Maybe a correct approach would be to just start up a separate
"postmaster" to listen to a different protocol ?

[1] https://en.wikipedia.org/wiki/QUIC

Cheers
Hannu




Re: Extensibility of the PostgreSQL wire protocol

2021-03-03 Thread Peter Eisentraut



I think, the way the abstractions are chosen in this patch, it is still 
very much tied to how the libpq protocol works.  For example, there is a 
cancel key and a ready-for-query message.  Some of the details of the 
simple and the extended query are exposed.  So you could create a 
protocol that has a different way of encoding the payloads, as your 
telnet example does, but I don't believe that you could implement a 
competitor's protocol through this.  Unless you have that done and want 
to show it?





Re: Extensibility of the PostgreSQL wire protocol

2021-02-24 Thread Jan Wieck

On 2/19/21 10:13 AM, Jan Wieck wrote:


Give the function, that postmaster is calling to accept a connection
when a server_fd is ready, a return code that it can use to tell
postmaster "forget about it, don't fork or do anything else with it".
This function is normally calling StreamConnection() before the
postmaster then forks the backend.

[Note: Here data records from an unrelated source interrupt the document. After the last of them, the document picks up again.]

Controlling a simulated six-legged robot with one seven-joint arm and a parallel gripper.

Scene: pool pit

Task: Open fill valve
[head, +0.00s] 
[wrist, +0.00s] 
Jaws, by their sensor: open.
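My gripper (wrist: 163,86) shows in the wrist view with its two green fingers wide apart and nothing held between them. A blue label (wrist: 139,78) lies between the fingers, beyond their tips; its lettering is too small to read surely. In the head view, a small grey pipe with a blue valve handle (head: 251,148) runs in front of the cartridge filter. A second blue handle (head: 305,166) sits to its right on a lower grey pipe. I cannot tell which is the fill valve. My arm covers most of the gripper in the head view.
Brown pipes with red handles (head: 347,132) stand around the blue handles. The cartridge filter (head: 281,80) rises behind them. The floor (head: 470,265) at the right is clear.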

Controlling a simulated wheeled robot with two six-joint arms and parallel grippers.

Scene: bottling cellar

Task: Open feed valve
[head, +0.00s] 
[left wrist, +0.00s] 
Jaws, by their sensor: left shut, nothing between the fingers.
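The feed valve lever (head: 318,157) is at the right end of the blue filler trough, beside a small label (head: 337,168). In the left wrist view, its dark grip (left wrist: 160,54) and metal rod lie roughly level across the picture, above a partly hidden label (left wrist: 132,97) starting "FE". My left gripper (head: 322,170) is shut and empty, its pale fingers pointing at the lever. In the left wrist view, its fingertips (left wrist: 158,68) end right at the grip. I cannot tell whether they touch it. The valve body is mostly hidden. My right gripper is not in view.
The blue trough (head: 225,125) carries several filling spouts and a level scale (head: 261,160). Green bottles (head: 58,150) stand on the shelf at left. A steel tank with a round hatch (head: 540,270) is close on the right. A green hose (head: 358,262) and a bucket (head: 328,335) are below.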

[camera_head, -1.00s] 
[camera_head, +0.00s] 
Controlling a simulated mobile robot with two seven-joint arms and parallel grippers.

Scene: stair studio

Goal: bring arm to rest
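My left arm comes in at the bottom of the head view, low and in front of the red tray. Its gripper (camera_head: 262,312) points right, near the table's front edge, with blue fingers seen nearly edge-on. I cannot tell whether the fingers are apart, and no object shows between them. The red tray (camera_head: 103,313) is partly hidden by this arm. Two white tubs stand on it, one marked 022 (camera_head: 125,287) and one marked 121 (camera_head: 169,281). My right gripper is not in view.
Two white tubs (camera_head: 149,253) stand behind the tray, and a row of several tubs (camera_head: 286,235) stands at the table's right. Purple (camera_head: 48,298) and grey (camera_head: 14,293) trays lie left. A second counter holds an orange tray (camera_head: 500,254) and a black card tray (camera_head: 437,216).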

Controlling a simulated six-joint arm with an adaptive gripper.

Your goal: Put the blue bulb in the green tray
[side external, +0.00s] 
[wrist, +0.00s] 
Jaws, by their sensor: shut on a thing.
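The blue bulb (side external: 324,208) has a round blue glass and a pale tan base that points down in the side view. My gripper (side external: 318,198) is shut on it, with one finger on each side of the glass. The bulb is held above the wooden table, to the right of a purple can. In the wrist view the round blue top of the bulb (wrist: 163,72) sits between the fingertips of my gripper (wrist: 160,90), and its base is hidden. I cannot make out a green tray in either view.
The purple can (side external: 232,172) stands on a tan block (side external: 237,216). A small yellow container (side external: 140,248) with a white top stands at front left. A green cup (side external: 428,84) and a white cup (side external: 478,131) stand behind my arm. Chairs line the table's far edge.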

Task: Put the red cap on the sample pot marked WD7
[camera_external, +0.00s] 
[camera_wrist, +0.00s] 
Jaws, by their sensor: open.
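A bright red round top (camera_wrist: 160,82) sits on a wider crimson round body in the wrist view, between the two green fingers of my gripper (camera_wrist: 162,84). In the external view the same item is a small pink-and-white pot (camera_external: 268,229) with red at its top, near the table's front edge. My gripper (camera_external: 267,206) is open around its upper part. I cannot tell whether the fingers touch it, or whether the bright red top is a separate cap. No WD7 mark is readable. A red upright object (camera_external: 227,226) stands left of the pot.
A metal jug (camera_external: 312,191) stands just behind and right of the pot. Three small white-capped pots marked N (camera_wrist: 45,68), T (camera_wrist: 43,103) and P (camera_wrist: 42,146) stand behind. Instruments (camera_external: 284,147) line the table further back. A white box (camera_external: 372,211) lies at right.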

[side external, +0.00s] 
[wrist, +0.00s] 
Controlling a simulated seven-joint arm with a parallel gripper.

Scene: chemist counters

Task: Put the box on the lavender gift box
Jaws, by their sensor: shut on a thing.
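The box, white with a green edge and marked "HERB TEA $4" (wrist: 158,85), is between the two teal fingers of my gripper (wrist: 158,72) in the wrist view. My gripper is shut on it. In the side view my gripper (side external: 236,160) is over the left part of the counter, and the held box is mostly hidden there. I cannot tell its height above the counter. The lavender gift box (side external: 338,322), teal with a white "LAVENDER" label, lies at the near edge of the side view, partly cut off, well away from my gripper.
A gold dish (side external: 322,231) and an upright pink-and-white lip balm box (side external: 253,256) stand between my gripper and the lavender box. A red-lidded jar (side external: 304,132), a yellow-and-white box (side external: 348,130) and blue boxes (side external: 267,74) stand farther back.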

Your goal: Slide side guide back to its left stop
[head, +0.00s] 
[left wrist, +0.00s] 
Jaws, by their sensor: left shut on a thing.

But it could instead hand over the
socket to the pool background worker (I presume Jonah is transferring
them from process to process via UDP packet). The pool worker is then
launching the actual backends which receive a requesting client via the
same socket transfer to perform one or more transactions, then hand the
socket back to the pool worker.


The function in question, which is StreamConnection() and with this 
patch can be replaced with an extension funtion via the fn_accept 
pointer, already has that capability. If StreamConnection() or its 
replacement returns a NULL pointer, the postmaster just skips calling 
BackendStartup(). So everything is already in place for the above to work.



Regards, Jan

--
Jan Wieck
Principle Database Engineer
Amazon Web Services




Re: Extensibility of the PostgreSQL wire protocol

2021-02-22 Thread Jan Wieck

On 2/22/21 1:01 PM, Tom Lane wrote:

Yeah, and as I pointed out somewhere upthread, trying to replace the
whole parser will just end in a maintenance nightmare.  The constructs
that the parser has to emit are complex, Postgres-specific, and
constantly evolving.  We are NOT going to promise any sort of cross
version compatibility for parse trees.


Absolutely agreed. We cannot promise that the parsetree generated in one 
version will work with the planner, optimizer and executor of the next. 
These types of projects will need to pay close attention and more 
importantly, develop their own regression test suites that detect when 
something has changed in core. That said, discussion about the parser 
hook should happen in the other thread.


I don't even expect that we can guarantee that the functions I am trying 
to allow to be redirected for the wire protocol will be stable forever. 
libpq V4 may need to change some of the call signatures, which has 
happened before. For example, the function to send the command 
completion message to the frontend (tcop/dest.c EndCommand()) changed 
from 12 to 13.



Regards, Jan

--
Jan Wieck
Principle Database Engineer
Amazon Web Services




Re: Extensibility of the PostgreSQL wire protocol

2021-02-22 Thread Jonah H. Harris
On Mon, Feb 22, 2021 at 1:01 PM Tom Lane  wrote:

> Jan Wieck  writes:
> > As Jim Mlodgenski just posted in [0], having the ability to also extend
> > and/or replace the parser will give them the ability to do just that.
>
> Yeah, and as I pointed out somewhere upthread, trying to replace the
> whole parser will just end in a maintenance nightmare.  The constructs
> that the parser has to emit are complex, Postgres-specific, and
> constantly evolving.  We are NOT going to promise any sort of cross
> version compatibility for parse trees.
>

Wholeheartedly agreed. Core should only ever maintain the hooks, never
their usage. It's the responsibility of the extension author to maintain
their code just as it is to manage their use of all other hook usages. Yes,
it's sometimes a maintenance nightmare - but with great power comes great
responsibility... as is anything loaded directly into the process.

-- 
Jonah H. Harris


Re: Extensibility of the PostgreSQL wire protocol

2021-02-22 Thread Tom Lane
Jan Wieck  writes:
> On 2/10/21 1:10 PM, Tom Lane wrote:
>> What I'm actually more concerned about, in this whole line of development,
>> is the follow-on requests that will surely occur to kluge up Postgres
>> to make its behavior more like $whatever.  As in "well, now that we
>> can serve MySQL clients protocol-wise, can't we pretty please have a
>> mode that makes the parser act more like MySQL".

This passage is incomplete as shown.